For large stretches of the game, Morris, a first-time All-American and MAC Hermann Trophy finalist, disappeared. Akron's offense wasn't much better - save for a couple of plays created by their talented sophomore midfielder and leading goalscorer Richie Laryea the Zips were unable to break down a Stanford back line featuring All-American left back Brandon Vincent and Lancaster County natives Drew Skundrich (right back) and Brian Nana-Sinkham (center back).

Vincent nearly set up Foster Langsdorf for a winner early into overtime, but Akron keeper Jake Fenlason somehow got a hand on the ball to knock it away. Fenlason also stopped Langsdorf, a sophomore out of the Portland Timbers Academy, on a breakaway in the 31st minute.
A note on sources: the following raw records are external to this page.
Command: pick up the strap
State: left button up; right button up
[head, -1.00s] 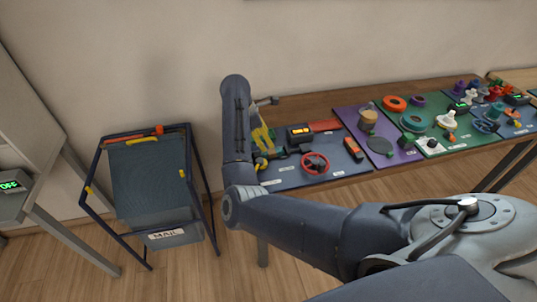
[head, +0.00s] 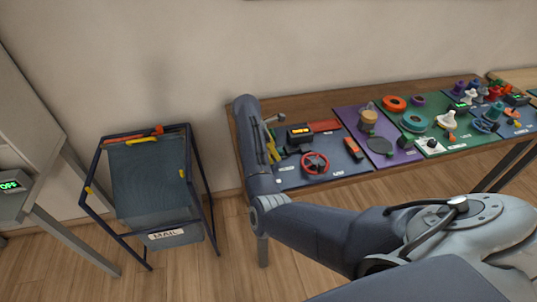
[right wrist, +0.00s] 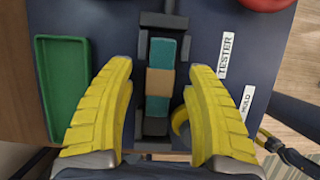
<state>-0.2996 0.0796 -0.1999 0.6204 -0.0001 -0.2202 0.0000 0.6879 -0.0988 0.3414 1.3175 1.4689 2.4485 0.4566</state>
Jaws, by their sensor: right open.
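In the right wrist view, a teal strip with a tan band across its middle, seemingly the strap (right wrist: 158,108), lies lengthwise on a dark holder (right wrist: 143,70) beside the TESTER label. My right gripper (right wrist: 160,68) is open, with one yellow finger on each side of the strip and a gap to both. In the head view, my right gripper (head: 271,148) is over the left end of the table, and my arm partly hides it. The strip cannot be made out there. My left gripper is not in view.
A green tray (right wrist: 62,92) lies left of the holder, and a yellow curved part (right wrist: 181,124) sits close to the right finger. A mail bin (head: 150,185) stands left of the table.

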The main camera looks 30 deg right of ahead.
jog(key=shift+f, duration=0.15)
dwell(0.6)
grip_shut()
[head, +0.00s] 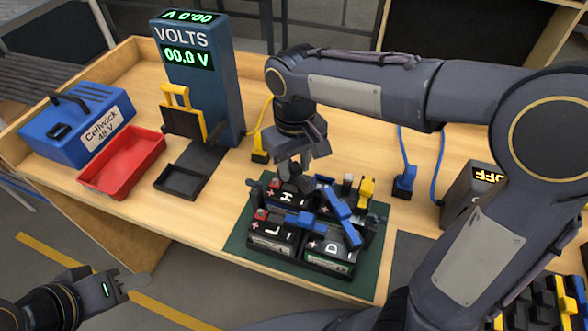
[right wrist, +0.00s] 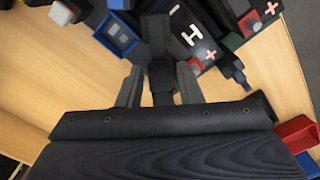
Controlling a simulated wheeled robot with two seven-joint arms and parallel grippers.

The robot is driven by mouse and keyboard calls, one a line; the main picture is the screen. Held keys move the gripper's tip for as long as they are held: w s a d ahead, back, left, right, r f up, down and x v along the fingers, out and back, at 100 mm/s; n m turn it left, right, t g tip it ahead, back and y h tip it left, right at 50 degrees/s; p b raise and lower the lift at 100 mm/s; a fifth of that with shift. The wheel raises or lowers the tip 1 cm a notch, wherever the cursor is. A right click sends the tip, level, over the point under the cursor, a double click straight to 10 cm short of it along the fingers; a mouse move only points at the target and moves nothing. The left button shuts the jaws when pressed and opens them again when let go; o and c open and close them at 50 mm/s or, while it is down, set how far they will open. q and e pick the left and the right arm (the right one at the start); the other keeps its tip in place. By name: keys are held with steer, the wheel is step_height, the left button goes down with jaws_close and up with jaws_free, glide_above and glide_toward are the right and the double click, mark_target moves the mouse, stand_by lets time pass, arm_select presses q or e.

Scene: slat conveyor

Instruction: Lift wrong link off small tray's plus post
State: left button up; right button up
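A black tray of battery blocks sits on a green mat (head: 236,246); I cannot tell whether it is the small tray. The H block (head: 287,197), L block (head: 270,240) and D block (head: 330,250) show. Blue links (head: 340,204) lie across the blocks. My right gripper (head: 294,172) points down at the H block. In the right wrist view its fingers (right wrist: 160,85) stand either side of a dark upright piece beside the H block (right wrist: 192,35); contact is unclear. The plus post under the gripper is hidden. My left gripper (head: 130,284) is off the table, far from the tray, its opening unclear.
A blue VOLTS meter (head: 188,60) reads 00.0. A red bin (head: 122,160), a blue Cellwick box (head: 75,125) and a small black tray (head: 181,182) stand left. A box reading OFF (head: 480,185) stands right.

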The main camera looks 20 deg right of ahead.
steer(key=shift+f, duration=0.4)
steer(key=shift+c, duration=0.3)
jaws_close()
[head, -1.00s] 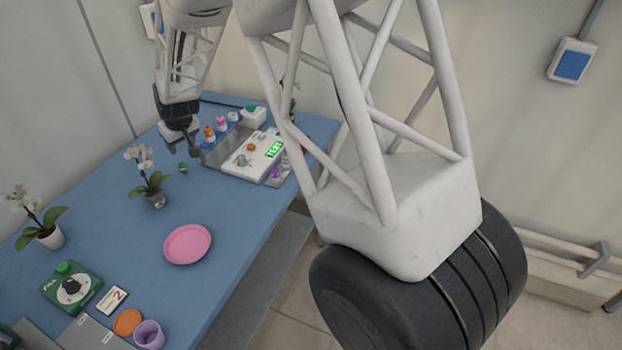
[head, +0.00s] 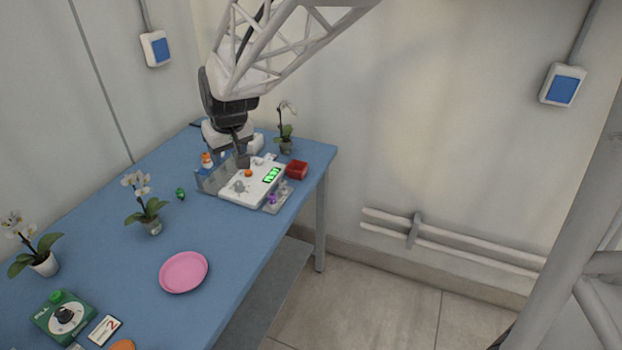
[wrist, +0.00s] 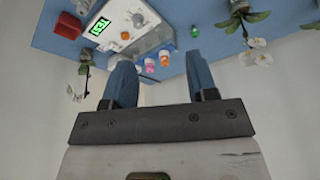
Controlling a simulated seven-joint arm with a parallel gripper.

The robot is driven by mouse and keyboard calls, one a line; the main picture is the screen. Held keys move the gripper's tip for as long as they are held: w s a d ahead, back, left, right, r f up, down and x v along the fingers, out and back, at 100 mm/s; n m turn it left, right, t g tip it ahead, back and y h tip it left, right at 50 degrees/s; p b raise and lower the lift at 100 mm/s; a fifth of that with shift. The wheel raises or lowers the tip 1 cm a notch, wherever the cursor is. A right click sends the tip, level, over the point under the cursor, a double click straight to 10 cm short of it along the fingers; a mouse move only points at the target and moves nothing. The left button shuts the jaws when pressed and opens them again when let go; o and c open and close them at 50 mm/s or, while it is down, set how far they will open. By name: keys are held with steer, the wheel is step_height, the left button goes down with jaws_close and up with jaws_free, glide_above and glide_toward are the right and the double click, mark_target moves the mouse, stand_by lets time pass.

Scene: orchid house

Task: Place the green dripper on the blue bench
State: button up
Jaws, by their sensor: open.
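A small green thing (head: 180,194), which looks like the green dripper, lies on the blue bench (head: 215,240) left of the white device in the head view. It also shows near the top of the wrist view (wrist: 195,31). My gripper (head: 243,160) is above the far side of the white device, apart from the green thing. In the wrist view my gripper's two blue fingers (wrist: 161,80) are spread, with nothing held between them. The arm hides part of the row of small bottles behind the device.
The white device (head: 252,184) has a lit green display. An orange-topped bottle (head: 207,160), a red box (head: 297,170) and an orchid (head: 286,140) stand near it. A second orchid (head: 150,215) and a pink plate (head: 184,272) are nearer. Bare bench lies between.

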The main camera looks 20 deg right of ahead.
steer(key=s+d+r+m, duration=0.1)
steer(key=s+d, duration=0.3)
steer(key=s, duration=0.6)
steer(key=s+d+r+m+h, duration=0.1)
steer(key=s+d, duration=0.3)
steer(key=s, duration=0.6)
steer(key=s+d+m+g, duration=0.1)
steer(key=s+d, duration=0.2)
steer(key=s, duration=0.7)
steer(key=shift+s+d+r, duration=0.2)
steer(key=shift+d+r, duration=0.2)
Laryea had a break of his own in the latter of stages of overtime that Cardinal goalkeeper Andrew Epstein did well to cut out. Epstein, a junior out of the Colorado Rapids Academy, also made a save to finally end the penalty shootout in the 10th round. Skundrich missed the first penalty to put Stanford in a hole, but Epstein's save on Adam Najem's attempt kept the Cardinal alive. Nana-Sinkham, who like Skundrich played for PA Classics in the U.S. Development Academy, converted his attempt.

Stanford will play for its first national championship against a Clemson program that won it in 1984 and 1987 on Sunday afternoon at 2 p.m. on ESPNU.

Notes

-Sporting Park looked empty on TV, but the recorded attendance was 4,047, about 50 fewer people than showed up to the semifinals at Talen Energy Stadium (PPL Park) in Chester two years ago. The temperature Friday night was in the 50s; it was in the 20s in Philadelphia two years ago.

-While it didn't show in the boxscore of a scoreless draw, Julian Buescher was arguably the best player on the field in either game Friday night not wearing a different color shirt, the 22-year-old sophomore from Germany making a case for a Generation adidas offer.

-No College Cup has ever had both semifinal games end in scoreless draws. North Carolina and Charlotte both advanced to the 2011 final on penalties, North Carolina after a 2-2 draw with UCLA and Charlotte after a scoreless draw with Creighton.

-College soccer allows players who haven't played in the game to take penalties, something that happened in both games last night. Mark Verso and Adam Mosharrafa both converted for Stanford; Tyler Sanda, Pau Belana and Adi Dakar converted for Akron; and Oskar Sewerin missed his attempt for Syracuse.